Apple, this is not a MUA. It's a shambles. Even as I was finishing this (I've been taking notes all week), Davi's post popped up on my inbox (which, incidentally, is now being accessed via Thunderbird for anything I really need to do), and I couldn't agree more with him.
In fact, I'm willing to bet a lot of people will tend to agree with us - especially those who use Mail.app professionally, against big e-mail archives or to keep track of mailing-lists other than the local knitting club.
Steve may think Mail.app 2.0 is the best thing since sliced bread, but for anyone who has to use it on a daily basis to manage any sort of real traffic, this thing is a lemon. And I only use it at home, so I can imagine what other people must be going through having to deal with this all day long...
But here are my annoyances, in (nearly) random order:
- Don't even get me started on the toolbar. I know you can remove the hideous (and one-off) button highlights (which no other application uses - hopefully for ever) using Cage Fighter, but I refuse to to that as a matter of principle - it's horrible, it's completely unlike any other Mac OS X application, and it (and its schizophrenic customization dialog) has to go.
- It failed to accept my private SSL certificate, even after I imported it. And yes, I do know how to manage SSL certificates. Update: Check Davi's notes on this.
- It still does not honor the SOCKS proxy settings in System Preferences, which means you can't tunnel IMAP over SOCKS over SSH (which I do trivially with Thunderbird by just using ssh -D 1080).
- You will be subscribed to your entire IMAP folder tree, whether you want it or not (I'm used to this, but of late I had to set up a separate account for archiving, since Mail.app started killing my server by walking the entire tree). Update: Davi has a workaround using an IMAP proxy
- It has refused to send mail without any warning (simply ate the message without even saving it on Drafts or the Outbox) on all three of my machines.
- Its Exchange "integration" is a joke. It's just IMAP, and it hides Exchange-specific folders - and badly, at that, since any non-standard folders your organization might have will show up anyway.
- It still deals very poorly with meeting requests. You can add invitations to iCal automatically - without accepting them or sending back confirmation - or not at all (i.e., you click on them, and they open in iCal, but there's no reply message to the organizer).
- It packs up without any user feedback when syncing IMAP folders. Looking at my server logs and taking some time to match logs to specific messages, I find it is either furiously re-fetching messages from folders it was supposed to have indexed already, or stuck at some odd message.
- It still doesn't have a vertical preview pane, and it's not hackable to have one (not in a way I could figure out, since the relevant .nib has changed, and the new one is apparently programatically resized).
- It doesn't do a lot of things that Outlook does (and I know I'm going to get flamed by mentioning it this way, but there is a lot to be learned from Outlook and Thunderbird), like "auto-preview" (a short summary inside the message list), message grouping by arbitrary headers, etc.

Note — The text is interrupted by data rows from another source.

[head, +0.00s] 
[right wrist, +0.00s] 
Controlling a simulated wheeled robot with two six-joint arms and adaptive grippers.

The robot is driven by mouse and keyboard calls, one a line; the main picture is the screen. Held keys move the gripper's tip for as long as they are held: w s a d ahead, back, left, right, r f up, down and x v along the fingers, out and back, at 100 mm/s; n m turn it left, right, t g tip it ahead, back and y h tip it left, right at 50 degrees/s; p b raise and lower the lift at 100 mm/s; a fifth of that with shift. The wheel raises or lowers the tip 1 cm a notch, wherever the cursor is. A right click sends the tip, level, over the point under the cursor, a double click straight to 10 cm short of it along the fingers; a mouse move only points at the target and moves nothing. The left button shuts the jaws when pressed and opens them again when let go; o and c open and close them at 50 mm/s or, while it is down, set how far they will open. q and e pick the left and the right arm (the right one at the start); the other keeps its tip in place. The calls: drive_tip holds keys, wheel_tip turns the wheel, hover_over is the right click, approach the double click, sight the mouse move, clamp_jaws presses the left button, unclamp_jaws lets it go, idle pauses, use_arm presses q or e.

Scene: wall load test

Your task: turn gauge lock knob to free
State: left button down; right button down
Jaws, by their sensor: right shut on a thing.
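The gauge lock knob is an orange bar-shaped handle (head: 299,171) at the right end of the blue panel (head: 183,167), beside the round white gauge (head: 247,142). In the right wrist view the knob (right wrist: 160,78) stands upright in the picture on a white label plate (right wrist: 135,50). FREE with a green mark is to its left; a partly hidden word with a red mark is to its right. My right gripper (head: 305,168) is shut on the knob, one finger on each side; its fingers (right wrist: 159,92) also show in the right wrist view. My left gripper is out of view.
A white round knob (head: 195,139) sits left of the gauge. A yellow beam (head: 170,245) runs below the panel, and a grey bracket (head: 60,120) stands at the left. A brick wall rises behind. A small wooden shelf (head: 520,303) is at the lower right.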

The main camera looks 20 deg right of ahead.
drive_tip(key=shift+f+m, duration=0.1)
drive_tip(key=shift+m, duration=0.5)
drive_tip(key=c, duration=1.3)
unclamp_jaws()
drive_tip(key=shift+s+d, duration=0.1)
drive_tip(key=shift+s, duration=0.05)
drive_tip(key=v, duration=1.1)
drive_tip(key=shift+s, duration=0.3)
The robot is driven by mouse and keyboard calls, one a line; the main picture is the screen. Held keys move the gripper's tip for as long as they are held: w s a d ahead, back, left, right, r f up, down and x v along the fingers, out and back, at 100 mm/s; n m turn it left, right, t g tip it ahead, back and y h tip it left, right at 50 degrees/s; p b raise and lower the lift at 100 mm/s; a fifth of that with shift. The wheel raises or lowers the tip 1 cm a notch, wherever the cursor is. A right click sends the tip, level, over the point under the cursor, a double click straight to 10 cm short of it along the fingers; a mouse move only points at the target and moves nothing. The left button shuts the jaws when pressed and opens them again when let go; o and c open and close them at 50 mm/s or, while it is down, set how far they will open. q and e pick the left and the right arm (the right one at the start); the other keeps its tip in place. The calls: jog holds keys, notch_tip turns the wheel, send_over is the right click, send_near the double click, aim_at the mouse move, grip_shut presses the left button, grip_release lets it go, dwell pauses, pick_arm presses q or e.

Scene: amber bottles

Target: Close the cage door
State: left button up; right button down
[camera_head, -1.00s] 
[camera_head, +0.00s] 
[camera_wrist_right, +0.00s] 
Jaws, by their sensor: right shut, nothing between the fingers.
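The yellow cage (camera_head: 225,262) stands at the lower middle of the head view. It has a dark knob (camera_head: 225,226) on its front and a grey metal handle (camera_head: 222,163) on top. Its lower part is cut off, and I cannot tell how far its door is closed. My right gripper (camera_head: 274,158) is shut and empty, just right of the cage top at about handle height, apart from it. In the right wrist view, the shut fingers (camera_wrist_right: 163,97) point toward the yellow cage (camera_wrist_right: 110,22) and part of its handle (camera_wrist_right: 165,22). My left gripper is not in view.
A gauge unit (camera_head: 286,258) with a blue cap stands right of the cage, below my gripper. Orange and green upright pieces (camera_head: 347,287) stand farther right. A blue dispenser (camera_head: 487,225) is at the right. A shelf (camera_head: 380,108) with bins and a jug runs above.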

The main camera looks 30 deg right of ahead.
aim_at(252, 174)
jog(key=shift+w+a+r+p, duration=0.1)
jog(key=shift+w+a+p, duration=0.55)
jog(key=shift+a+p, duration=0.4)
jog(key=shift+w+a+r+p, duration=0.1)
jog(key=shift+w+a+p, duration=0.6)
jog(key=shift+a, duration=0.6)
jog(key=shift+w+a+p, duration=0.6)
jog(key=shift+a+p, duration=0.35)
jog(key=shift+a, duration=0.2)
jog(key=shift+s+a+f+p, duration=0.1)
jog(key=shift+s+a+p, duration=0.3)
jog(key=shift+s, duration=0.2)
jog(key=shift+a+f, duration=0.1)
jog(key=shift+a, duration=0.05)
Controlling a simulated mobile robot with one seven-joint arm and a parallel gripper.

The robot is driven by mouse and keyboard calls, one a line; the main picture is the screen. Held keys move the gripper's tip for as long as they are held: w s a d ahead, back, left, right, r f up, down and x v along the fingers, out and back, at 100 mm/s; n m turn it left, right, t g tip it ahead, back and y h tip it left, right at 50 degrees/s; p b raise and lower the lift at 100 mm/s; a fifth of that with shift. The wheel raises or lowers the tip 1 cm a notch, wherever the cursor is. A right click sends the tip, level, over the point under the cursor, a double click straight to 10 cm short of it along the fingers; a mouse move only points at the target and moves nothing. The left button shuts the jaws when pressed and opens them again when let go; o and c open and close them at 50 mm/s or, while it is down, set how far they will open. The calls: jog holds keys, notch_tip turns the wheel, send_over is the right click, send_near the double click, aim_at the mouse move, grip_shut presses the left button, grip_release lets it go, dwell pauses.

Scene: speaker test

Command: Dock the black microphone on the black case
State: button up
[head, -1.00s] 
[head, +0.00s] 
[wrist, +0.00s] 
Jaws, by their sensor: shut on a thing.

- Mail priority (and flagging) support sucks. Bigtime. Message coloring might replace this, but it's local to your machine - it's not propagated to some flag or header in an IMAP repository, which means you can't prioritize your mail consistently across several machines.
Update: I decided to put up a small screenshot of what I think is one of the worst UI design mistakes on Mail.app: the choice for "normal" priority:
Intuitive, huh? the neutral selection is re-used for the button, sure, but why the dual exclamation marks? And what's with the dash?
To top it off, flags and priority share the same column in list view.
- You still can't open a standalone message viewer and navigate through your messages, switching to your next/previous message inside that window (which would replace the said vertical preview pane as far as I'm concerned). And yeah, pretty much every MUA does this, including Outlook.
- In-application search is slow as molasses, no matter how many Spotlights you shine on it. It is also not very intuitive, since you get what is effectively an extra toolbar (with insets to denote selections) that is inconsistent with the rest of the user interface.
- HTML mail support has occasional fits. I can see most inline images fine (unlike, for instance, Davi), but it's all too easy to open Mail.app and Thunderbird side by side and find messages that Mail.app won't display at all.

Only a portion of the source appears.